[start Material for this task]

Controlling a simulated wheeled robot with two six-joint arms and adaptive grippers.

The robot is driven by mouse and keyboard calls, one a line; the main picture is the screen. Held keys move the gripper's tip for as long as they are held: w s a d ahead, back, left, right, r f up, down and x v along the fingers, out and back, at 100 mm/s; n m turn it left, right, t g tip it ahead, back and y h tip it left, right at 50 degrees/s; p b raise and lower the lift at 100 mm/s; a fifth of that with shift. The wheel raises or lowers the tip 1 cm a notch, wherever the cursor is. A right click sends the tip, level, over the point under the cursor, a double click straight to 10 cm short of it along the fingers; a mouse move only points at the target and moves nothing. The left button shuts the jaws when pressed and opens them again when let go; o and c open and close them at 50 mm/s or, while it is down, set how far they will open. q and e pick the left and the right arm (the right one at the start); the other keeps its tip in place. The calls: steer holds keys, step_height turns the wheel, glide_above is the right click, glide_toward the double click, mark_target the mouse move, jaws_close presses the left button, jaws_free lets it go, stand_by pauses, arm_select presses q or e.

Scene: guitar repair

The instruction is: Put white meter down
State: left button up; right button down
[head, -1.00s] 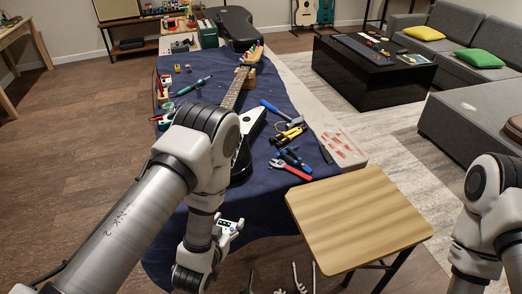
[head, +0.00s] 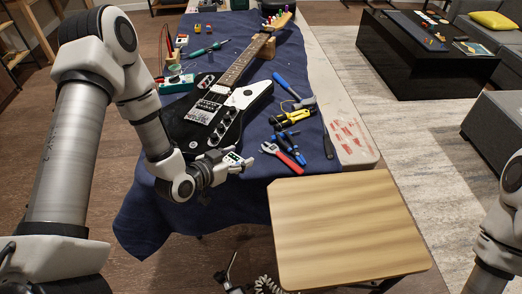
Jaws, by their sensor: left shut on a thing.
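The white meter (head: 232,158), small with a dark display, is in my left gripper (head: 240,165). The gripper is shut on it and partly hides it. It is over the near edge of the blue cloth on the workbench (head: 190,215), just below the body of the black-and-white guitar (head: 225,115). I cannot tell whether the meter touches the cloth. My right arm shows at the right edge, but its gripper is out of view.
A wooden-topped stool (head: 345,230) stands at the front right with a bare top.

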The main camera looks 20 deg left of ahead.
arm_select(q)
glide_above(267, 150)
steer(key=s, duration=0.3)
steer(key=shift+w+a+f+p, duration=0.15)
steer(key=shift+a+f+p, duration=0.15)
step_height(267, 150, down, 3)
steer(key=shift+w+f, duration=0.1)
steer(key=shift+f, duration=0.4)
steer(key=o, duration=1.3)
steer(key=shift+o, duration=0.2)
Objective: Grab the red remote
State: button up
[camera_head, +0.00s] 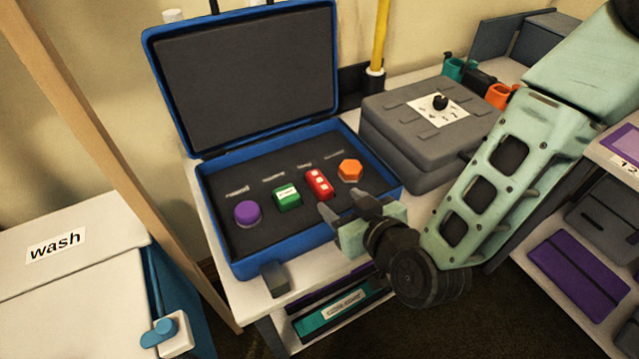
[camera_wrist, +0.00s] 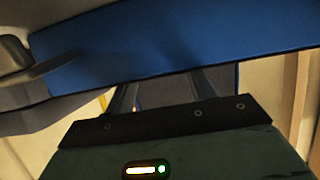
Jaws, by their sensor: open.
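The red remote (camera_head: 319,184), a small block with pale buttons, lies in the dark foam of an open blue case (camera_head: 237,258). It sits between a green block (camera_head: 287,197) and an orange hexagonal piece (camera_head: 350,170). My gripper (camera_head: 345,207) is over the case's front right part, its fingers apart and empty, just in front of the red remote. Whether the fingers touch anything cannot be told. In the wrist view, the blue case wall (camera_wrist: 180,50) crosses the picture and my gripper (camera_wrist: 165,88) points past it; the remote is not visible there.
A purple round piece (camera_head: 247,213) lies at the case's left. The case's raised lid (camera_head: 245,75) stands behind. A grey box with a dial (camera_head: 425,130) stands close on the right. A wooden post (camera_head: 110,150) and a box labelled "wash" (camera_head: 70,270) are at left.

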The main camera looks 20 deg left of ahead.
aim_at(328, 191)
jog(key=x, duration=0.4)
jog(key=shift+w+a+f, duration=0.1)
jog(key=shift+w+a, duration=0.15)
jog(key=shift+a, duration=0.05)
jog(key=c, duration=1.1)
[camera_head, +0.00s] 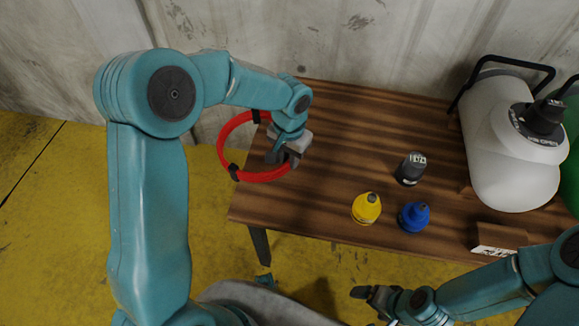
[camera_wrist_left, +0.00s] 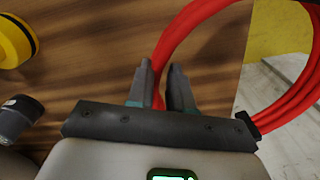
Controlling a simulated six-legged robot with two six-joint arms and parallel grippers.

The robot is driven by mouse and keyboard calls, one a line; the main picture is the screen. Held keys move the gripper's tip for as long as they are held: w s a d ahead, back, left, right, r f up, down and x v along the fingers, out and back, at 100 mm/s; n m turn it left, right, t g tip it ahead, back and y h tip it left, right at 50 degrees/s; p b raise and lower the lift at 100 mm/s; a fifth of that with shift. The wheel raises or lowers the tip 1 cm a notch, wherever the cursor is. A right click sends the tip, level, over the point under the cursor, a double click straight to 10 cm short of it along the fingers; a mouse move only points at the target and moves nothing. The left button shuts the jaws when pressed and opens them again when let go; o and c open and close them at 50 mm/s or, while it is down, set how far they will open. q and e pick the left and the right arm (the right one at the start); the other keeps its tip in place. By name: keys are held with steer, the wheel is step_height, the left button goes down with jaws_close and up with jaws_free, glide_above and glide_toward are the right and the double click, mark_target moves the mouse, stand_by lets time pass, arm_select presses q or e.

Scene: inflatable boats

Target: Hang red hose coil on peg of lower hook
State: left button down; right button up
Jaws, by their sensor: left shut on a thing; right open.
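The red hose coil (camera_head: 225,155) is a ring of red hose with black ties. It is at the left end of the wooden table in the head view, partly out past the table's edge. My left gripper (camera_head: 283,157) is shut on the coil's right side. In the left wrist view the coil (camera_wrist_left: 200,14) passes between the fingers of my left gripper (camera_wrist_left: 165,90). My right gripper (camera_head: 370,293) is open and empty in front of the table, at the lower right. I see no hook or peg in these views.
On the wooden table (camera_head: 340,125) stand a dark grey bottle (camera_head: 411,168), a yellow bottle (camera_head: 366,208), a blue bottle (camera_head: 414,217) and a large white tank (camera_head: 508,150). A small block (camera_head: 498,239) lies near the front edge. The table's back left is clear.

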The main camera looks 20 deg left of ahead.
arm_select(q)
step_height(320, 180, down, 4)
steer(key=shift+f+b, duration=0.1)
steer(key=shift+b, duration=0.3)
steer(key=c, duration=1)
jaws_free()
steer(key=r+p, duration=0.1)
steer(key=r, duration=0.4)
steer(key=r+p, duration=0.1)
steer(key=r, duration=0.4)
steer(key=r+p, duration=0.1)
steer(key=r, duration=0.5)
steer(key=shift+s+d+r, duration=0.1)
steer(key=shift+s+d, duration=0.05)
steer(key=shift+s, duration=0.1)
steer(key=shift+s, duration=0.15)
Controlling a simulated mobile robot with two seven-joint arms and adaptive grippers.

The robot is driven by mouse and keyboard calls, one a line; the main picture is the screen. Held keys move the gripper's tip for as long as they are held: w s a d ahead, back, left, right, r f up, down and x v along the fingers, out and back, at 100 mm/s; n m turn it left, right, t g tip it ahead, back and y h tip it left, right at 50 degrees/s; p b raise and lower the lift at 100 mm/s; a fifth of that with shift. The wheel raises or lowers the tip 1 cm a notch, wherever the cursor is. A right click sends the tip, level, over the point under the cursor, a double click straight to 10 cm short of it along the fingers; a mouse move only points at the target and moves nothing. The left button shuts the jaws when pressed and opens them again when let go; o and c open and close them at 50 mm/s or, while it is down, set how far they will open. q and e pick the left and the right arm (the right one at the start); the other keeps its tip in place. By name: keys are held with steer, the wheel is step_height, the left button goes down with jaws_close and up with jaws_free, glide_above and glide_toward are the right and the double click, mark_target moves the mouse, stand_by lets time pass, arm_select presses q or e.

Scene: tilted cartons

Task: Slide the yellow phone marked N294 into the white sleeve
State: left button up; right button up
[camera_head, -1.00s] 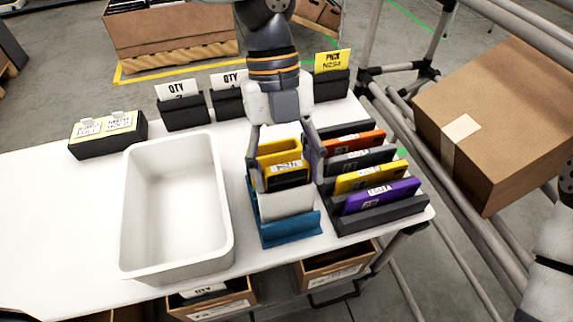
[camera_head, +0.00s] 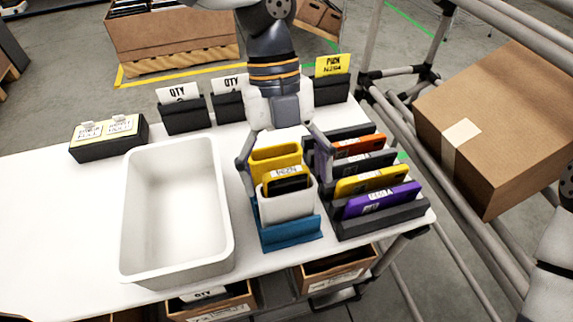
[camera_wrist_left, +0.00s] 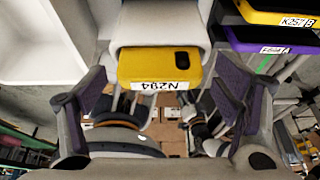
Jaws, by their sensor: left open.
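The yellow phone marked N294 (camera_head: 286,175) stands upright in the white sleeve (camera_head: 287,207), with its labelled top end showing above the sleeve's rim. Its lower part is hidden inside. The sleeve sits in a blue stand (camera_head: 290,233). In the left wrist view, the phone (camera_wrist_left: 160,67) projects from the mouth of the white sleeve (camera_wrist_left: 160,22). My left gripper (camera_head: 285,178) is open, with one finger on either side of the phone and sleeve. In the left wrist view its fingers (camera_wrist_left: 160,75) are clear of the phone. My right gripper is not in view.
A yellow sleeve (camera_head: 268,156) stands just behind the white one. Close on the right, a dark rack (camera_head: 385,219) holds orange, yellow and purple phones. A white bin (camera_head: 176,210) stands on the left. Card holders line the table's back edge. The table's left part is clear.

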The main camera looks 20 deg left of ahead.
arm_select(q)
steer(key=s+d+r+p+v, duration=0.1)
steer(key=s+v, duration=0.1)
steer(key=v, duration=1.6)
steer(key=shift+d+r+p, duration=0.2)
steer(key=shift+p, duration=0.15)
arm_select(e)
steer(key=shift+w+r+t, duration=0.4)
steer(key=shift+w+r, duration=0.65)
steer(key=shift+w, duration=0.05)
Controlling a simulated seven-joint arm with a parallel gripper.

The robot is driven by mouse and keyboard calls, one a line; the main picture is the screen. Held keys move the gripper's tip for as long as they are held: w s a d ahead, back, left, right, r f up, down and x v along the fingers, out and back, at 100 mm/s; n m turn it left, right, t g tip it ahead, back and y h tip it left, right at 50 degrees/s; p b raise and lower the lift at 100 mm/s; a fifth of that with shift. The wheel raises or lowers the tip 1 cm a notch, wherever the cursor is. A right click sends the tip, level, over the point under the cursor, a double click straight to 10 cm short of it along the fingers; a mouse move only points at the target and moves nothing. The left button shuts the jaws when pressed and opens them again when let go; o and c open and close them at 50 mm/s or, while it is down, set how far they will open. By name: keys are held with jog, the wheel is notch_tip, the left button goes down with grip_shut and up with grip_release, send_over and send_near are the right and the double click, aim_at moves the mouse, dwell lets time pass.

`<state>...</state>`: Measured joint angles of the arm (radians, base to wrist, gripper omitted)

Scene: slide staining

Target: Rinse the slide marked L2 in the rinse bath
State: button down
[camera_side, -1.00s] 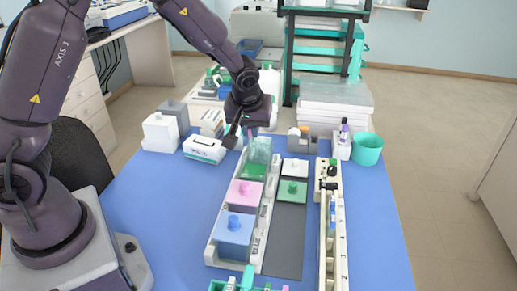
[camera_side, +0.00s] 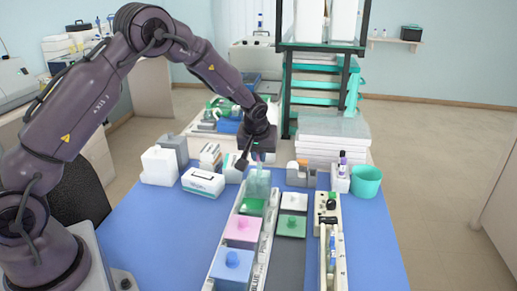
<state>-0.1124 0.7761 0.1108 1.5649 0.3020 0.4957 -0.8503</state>
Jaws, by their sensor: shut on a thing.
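My gripper (camera_side: 257,153) is over the clear, open-looking bath (camera_side: 257,184) at the far end of the bath row. Nearer in the row stand a green-topped bath (camera_side: 252,207), a pink-lidded bath (camera_side: 242,231) and a blue-lidded bath (camera_side: 231,268). I cannot read which one is the rinse bath.
A white lid (camera_side: 294,201) and a green lid (camera_side: 291,226) lie right of the row on a grey strip. A long cream rack (camera_side: 331,245) stands further right. A white box (camera_side: 203,182), a teal cup (camera_side: 366,182) and a small bottle holder (camera_side: 340,180) stand behind. Blue table at left is bare.

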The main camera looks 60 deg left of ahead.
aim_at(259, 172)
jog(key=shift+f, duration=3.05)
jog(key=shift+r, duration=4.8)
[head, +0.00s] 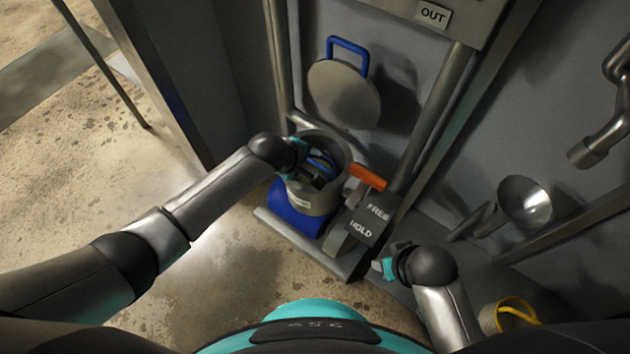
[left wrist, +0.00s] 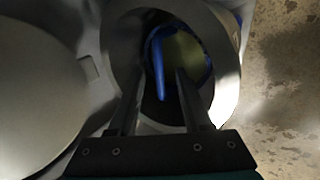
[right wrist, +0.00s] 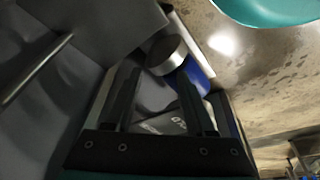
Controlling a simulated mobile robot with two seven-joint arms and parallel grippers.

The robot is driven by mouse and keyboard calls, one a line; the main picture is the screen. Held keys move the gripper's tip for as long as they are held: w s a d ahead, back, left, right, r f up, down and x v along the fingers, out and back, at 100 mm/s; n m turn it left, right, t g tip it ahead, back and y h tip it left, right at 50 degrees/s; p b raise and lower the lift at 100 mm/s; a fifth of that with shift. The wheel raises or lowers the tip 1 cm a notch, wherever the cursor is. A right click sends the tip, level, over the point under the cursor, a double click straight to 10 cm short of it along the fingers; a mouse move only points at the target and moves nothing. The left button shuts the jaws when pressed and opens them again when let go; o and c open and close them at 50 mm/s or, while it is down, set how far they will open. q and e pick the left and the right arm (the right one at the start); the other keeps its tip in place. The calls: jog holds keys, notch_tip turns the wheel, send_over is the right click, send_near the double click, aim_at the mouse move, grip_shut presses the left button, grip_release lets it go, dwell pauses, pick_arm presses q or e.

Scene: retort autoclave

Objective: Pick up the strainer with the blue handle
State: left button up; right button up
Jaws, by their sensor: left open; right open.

[end Material for this task]

Retype exactly the lines from the one with "[camera_side, +0.00s]" through the one with "<state>-0.1124 0.7761 0.1108", both included, and nothing else; leave out the pictures.

[camera_side, +0.00s] 
<state>-0.1124 0.7761 0.1108 1.5649 0.3020 0.4957 -0.8503</state>

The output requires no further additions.